Because cash was always in short supply, these obligatory vacations were less expensive and all we could afford.  Because of our lack of funds and because of the long hours necessary at the majority of my jobs, the most we could manage was possibly one vacation a year that lasted for more than a long weekend.  Many years we did not even take that one week.

In my childhood, I dreamed of traveling.  In fact, I wanted to be a travel writer, venturing around the world and writing articles, stories and books about my experiences.  But, as often happens, I grew up and discovered, or decided, that life had different plans for me.  Rather than being a world traveler, I reluctantly and resentfully became a home-body.  My world travels were reduced to a very few obligatory vacations to visit family and friends with the longest trip being from Florida to Maine to visit my mom.  Two exceptions were trips to Niagara Falls, Canada - one to accompany my niece to a wedding she was attending and another to attend a wedding of my own friends.  Both trips were fabulous, but definitely the exception to the norm of my life. 

For the first few years of my “new life” after leaving my husband, money, and credit for that matter, was even tighter and the most I could manage was a couple of days in St. Augustine each year.  Then, I sold my former home in the country.  By the time of the sale, the real estate market had crashed and the purchase price had been reduced several times just to release me from the mortgage, insurance and tax expenses.  After paying off the mortgage and a few home-related debts, the cash in my pocket was much less than I’d ever thought possible.  Most of that cash went to pay off other financial obligations, leaving me with even less.  But, still, that less was more than I’d had in my bank account for many years.  After experiencing such rough financial times, my plan was to save the money, using it very conservatively, when needed.  It wasn’t much, but it was all I had, so a hoarding mentality took over my mind.  Even though I’d been practicing the Law of Attraction and even though I know that money only has energy when it is being used, I chose to live small and hold tightly to what little I had.  Until. . .
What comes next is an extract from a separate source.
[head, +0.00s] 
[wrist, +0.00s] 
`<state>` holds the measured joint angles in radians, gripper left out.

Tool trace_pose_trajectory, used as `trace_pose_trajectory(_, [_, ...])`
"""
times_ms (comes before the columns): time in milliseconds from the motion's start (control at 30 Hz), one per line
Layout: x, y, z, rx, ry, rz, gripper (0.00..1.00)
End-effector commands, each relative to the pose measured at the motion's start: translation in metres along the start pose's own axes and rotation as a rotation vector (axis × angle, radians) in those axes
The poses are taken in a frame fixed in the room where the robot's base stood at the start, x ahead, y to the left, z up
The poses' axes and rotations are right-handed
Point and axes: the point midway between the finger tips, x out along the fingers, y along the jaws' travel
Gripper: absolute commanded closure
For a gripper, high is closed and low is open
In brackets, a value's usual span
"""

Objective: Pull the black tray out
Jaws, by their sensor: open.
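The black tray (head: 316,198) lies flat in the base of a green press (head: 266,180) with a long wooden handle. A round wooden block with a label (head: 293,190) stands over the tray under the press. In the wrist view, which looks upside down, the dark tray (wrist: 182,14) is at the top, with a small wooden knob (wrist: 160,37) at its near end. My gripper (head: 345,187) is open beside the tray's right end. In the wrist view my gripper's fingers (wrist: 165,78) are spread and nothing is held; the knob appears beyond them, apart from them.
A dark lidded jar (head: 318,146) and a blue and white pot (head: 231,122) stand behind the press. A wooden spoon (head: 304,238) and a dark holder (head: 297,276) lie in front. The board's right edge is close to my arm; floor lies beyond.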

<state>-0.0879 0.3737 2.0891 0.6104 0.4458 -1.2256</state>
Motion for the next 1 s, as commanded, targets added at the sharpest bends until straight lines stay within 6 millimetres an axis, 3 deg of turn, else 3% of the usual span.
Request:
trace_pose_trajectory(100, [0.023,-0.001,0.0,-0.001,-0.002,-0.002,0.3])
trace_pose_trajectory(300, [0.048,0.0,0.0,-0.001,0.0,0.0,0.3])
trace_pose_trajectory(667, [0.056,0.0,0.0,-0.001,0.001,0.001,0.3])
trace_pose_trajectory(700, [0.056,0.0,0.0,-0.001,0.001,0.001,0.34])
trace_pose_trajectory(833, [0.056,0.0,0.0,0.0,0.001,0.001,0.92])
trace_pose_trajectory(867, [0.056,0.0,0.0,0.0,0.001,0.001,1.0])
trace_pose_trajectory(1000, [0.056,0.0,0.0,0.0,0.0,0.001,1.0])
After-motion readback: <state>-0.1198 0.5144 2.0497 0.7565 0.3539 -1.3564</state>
One day, while my man and I were passing time in the public library while some repairs were being done on my car, I picked up a book called “Do Less, Achieve More - Discover the Hidden Power of Giving In” by Chin-Ning Chu.  That book and “Creative Visualization” by Shakti Gawain are the two books at the top of my prosperity recommended reading list.  The book is short and easy to read, so please make the effort. 

While reading that book, I had what Oprah calls a “light bulb moment”.  The author tells the story of a 53-year-old woman (I was 54 at the time) who was raised in France and immigrated to the U.S. in her twenties.  She longed to return for an extended visit to her homeland, but the expense of such a trip and her loss of time from work led her to settle for no more than week-long trips, which were never long enough.  Even after being offered a rent-free home for two months in France, she hesitated because of some pressing responsibilities at her job and because she feared losing her job if she took so much time off.  She struggled in vain to find a way to connect such a visit to France with her job so she could justify the lengthy stay with her employer.  Frustrated and disappointed, she nixed the idea of a two-month stay in her homeland.  When she told a friend that there was no way she could go, the friend said, “You weren’t born to work yourself to death.  You were born to fulfill your desire for experiences.  To love well, which includes fulfilling your righteous fantasies, leads you to complete your desire to experience life.  To your soul, the fulfilling of fantasies is as important as accomplishing your career goals.  It is wrong to die without satisfying those fantasies.”  The woman heeded those words and scheduled her trip. That extended stay in France changed her life forever.  She reconnected with an old high school boyfriend, their romance was rekindled and they married.  Her American employer valued her work so highly that he allowed her to continue working for the company from her new, permanent home in France. 

That story was my light-bulb moment.  The words “righteous fantasies” energized and haunted me and, while sitting in the library, I made the decision to use some of the cash from the sale of my home to take a long-dreamed-of trip to New York City.  Within a week, reservations were made and in less than a month, my man and I were off to the city he loves so much and to which he always wanted to introduce me.  Our trip was amazing.  I’d always wanted to visit NYC, but I never dreamed I would love it so much.  Visiting NYC was one of my “righteous fantasies”.  I took ten days off work - the longest I’d ever been away from any job and the longest time off I’d taken since starting my business 11 years before.  Since then, we return to NYC every year and each trip is as amazing the ones before. 


I would have thought that leaving my work for ten days would be impossible, but once I voiced the intention of the New York City trip, all fell into place with amazing simplicity.  The travel plans came together easily.  My work magically slowed to a level that was reasonable to abandon for ten days.  Loose ends tied up into lovely bows of anticipation.  A trip that had once seemed impossible became righteously doable.  And, I have found that to be the case when engaging in other plans.  If the plans are truly righteous, if they are truly what I need and what I desire, if they will elevate, educate and evolve me, if I will have time for rejuvenation and fun, all the details come together like cake batter ingredients - smooth, sweet and tasty! 

It has been years since I thought of “righteous fantasies”.  It took Manifesting Mount Dora to bring those words to mind.  The word “righteous” means morally or ethically justified.  It seems odd to think of our fantasies as being morally or ethically justified.  Righteous just does not seem to be the correct adjective to pair with the word “fantasies”.  But, why don’t we think of our fantasies as righteous?  We are here to live large, to experience boldly.  But, most of us live small and in fear.  I pledge to start visualizing and manifesting other righteous fantasies.  Mount Dora is already in the works.  What next??